Primeiro Macron, depois Merkel:
líderes europeus vão aos EUA tentar convencer Trump a não abandonar o pacto
nuclear. Mas há ceticismo dos dois lados do Atlântico.
As visitas do presidente francês,
Emmanuel Macron, e da chanceler alemã, Angela Merkel, a Donald Trump nesta
semana configuram o esforço europeu mais visível até aqui para convencer o
presidente americano a permanecer no acordo nuclear iraniano, que ele descreveu
repetidas vezes como "o pior de todos os tempos".

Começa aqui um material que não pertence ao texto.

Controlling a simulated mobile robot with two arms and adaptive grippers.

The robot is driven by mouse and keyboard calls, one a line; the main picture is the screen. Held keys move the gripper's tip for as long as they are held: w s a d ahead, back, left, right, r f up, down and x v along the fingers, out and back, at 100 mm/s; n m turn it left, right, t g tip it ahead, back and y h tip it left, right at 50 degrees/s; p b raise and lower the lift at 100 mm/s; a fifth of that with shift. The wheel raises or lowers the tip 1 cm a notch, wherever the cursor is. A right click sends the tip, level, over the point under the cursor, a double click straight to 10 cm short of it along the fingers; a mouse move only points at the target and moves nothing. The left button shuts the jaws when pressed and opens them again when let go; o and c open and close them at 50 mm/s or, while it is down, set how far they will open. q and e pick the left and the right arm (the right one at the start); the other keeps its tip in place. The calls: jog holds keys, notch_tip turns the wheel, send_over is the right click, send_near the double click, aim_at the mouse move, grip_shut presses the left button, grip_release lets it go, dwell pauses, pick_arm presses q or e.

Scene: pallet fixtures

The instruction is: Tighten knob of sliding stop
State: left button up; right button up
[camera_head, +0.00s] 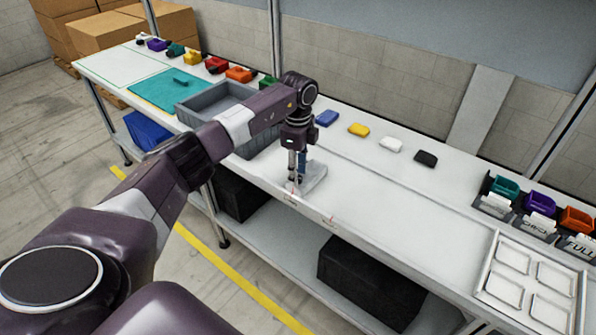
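My left gripper (296,178) points straight down over the front edge of the long white workbench. Its fingertips are at a small light grey plate fixture (315,178) lying on the bench. A dark blue upright part (302,162) shows right beside the fingers; I cannot tell whether it belongs to the fixture or the gripper. The knob and the sliding stop cannot be made out, as the fingers and wrist cover that spot. Whether the fingers are open or shut is too small to tell. My right gripper is not in view.
A grey crate (181,110) stands left of the gripper, near a teal mat (150,88). Blue, yellow, white and black small pieces lie in a row behind. Small colored bins and a white tray (491,290) are at the right. The bench between is clear.

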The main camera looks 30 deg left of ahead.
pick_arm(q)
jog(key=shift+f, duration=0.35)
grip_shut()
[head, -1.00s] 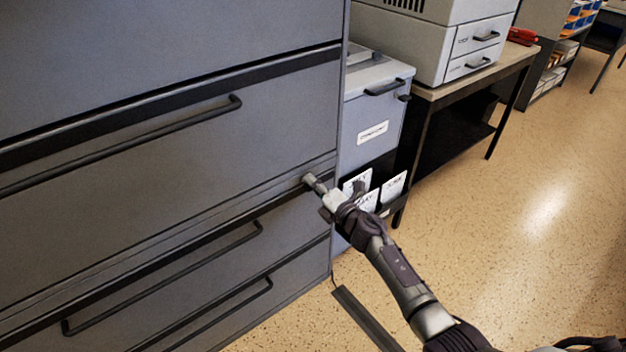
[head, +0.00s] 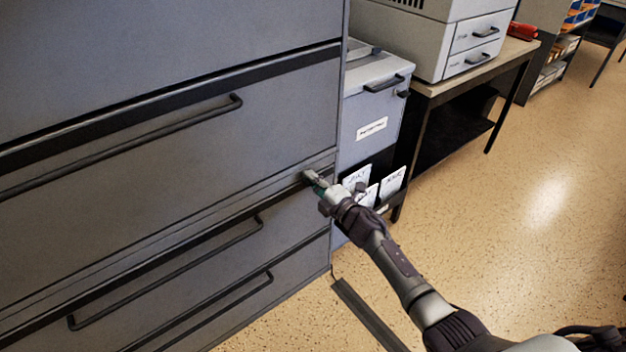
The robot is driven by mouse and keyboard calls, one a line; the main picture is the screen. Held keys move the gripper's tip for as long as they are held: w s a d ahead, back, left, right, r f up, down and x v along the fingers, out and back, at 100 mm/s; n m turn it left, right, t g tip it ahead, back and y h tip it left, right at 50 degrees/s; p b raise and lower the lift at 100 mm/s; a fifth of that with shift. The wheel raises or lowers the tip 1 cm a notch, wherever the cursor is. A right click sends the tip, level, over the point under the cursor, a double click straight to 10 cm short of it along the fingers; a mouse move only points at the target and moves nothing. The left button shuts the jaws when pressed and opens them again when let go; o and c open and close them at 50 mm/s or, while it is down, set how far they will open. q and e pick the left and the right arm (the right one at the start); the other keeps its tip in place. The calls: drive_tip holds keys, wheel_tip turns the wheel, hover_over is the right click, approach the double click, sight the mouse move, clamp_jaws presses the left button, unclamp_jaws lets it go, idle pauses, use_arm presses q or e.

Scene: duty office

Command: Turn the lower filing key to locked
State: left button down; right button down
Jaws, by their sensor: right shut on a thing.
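The grey filing cabinet (head: 150,165) with several drawers and long black bar handles fills the left of the head view. My right gripper (head: 313,180) is at the cabinet's right front edge, on the strip between the upper drawer and the lower drawers. It is shut on the lower filing key, which its fingers hide almost wholly, so the key's angle cannot be told. A small teal patch shows between the fingers. My left gripper is not in view.
A smaller grey cabinet (head: 366,110) with white labels stands just right of the filing cabinet, close to my right gripper. A printer (head: 455,45) sits on a table (head: 470,78) behind it. A dark strip (head: 368,315) lies on the speckled floor, which is otherwise open at right (head: 530,230).

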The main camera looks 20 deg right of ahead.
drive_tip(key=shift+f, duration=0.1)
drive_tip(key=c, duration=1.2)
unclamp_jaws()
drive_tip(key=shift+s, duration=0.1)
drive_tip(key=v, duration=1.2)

A ofensiva diplomática para
salvar o acordo de 2015 é apenas a ponta do iceberg. Ainda correm as
negociações entre o chamado grupo E3 (Alemanha, França e Reino Unido) e os EUA
para alcançar um pacto capaz de satisfazer as demandas feitas por Trump em 12
de janeiro, quando decidiu - "pela última vez" - manter as sanções
suspensas.
Antes das viagens de Macron
(nesta segunda) e Merkel (na quinta) a Washington, centenas de
parlamentares europeus escreveram uma carta aberta exortando o Congresso
americano a apoiar o acordo nuclear. Mas, segundo ex-funcionários de alto escalão
americanos e diplomatas europeus baseados em Washington, a força-tarefa
europeia pode não surtir efeito.
Eles estão céticos de que Trump
possa ser convencido antes de 12 de maio, data em que terá que ser renovado o
alívio de sanções ao Irã, passo tido como fundamental para manter o acordo
vivo. Até agora, segundo a Agência Internacional de Energia Atômica (AIEA),
Teerã vem cumprindo sua parte no acordo.
"Infelizmente, no momento
atual, eu não conheço ninguém nos EUA que esteja particularmente otimista em
relação à renovação da assinatura de alívios das sanções", prevê Laura
Holgate, embaixadora dos Estados Unidos junto à Agência Internacional de
Energia Atômica (AIEA) até a posse de Trump, em janeiro de 2017.
Richard Nephew, principal
especialista em sanções na equipe americana que negociou com Teerã durante o
governo Barack Obama, e Elizabeth Rosenberg, que se ocupava do mesmo tema
durante sua passagem pelo Departamento do Tesouro, compartilham do ceticismo de
Holgate.
"Estou muito
pessimista", diz Nephew. "Estou pessimista desde que Trump foi
eleito. Eu simplesmente acho que o que queremos alcançar é muito pequeno e
realmente será necessária uma combinação de fatores muito difícil de visualizar
funcionando", comenta.
"Estou muito menos
esperançosa sobre o fato de os EUA continuarem cumprindo suas obrigações com o
acordo. Ou seja, tenho dúvidas de que os EUA vão continuar no acordo",
afirma, por sua vez, Rosenberg.
Quem fala pela Europa?
Parlamentares europeus que
pediram para não serem identificados expressaram à DW a esperança de que os
negociadores sejam capazes de encontrar pontos em comum. Mas continuam céticos
sobre se isso, em última instância, será suficiente para Trump.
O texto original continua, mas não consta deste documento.